[start]
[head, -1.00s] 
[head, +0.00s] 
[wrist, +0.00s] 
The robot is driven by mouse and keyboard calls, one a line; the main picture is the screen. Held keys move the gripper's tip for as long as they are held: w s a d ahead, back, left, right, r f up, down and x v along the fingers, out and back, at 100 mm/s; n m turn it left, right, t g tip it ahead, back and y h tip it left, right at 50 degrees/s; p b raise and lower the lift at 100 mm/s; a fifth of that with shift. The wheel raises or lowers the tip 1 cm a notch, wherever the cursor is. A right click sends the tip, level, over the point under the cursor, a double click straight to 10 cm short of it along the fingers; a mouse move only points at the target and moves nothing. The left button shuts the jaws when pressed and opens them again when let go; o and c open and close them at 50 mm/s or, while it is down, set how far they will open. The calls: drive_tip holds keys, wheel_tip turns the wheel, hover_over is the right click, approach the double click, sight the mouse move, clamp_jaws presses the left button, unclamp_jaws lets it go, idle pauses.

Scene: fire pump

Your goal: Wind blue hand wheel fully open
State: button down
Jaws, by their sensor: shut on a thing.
[end]
## What is needed
Reproduce the material precisely, including every line.

## Exercise output
[head, -1.00s] 
[head, +0.00s] 
[wrist, +0.00s] 
The robot is driven by mouse and keyboard calls, one a line; the main picture is the screen. Held keys move the gripper's tip for as long as they are held: w s a d ahead, back, left, right, r f up, down and x v along the fingers, out and back, at 100 mm/s; n m turn it left, right, t g tip it ahead, back and y h tip it left, right at 50 degrees/s; p b raise and lower the lift at 100 mm/s; a fifth of that with shift. The wheel raises or lowers the tip 1 cm a notch, wherever the cursor is. A right click sends the tip, level, over the point under the cursor, a double click straight to 10 cm short of it along the fingers; a mouse move only points at the target and moves nothing. The left button shuts the jaws when pressed and opens them again when let go; o and c open and close them at 50 mm/s or, while it is down, set how far they will open. The calls: drive_tip holds keys, wheel_tip turns the wheel, hover_over is the right click, approach the double click, sight the mouse move, clamp_jaws presses the left button, unclamp_jaws lets it go, idle pauses.

Scene: fire pump

Your goal: Wind blue hand wheel fully open
State: button down
Jaws, by their sensor: shut on a thing.

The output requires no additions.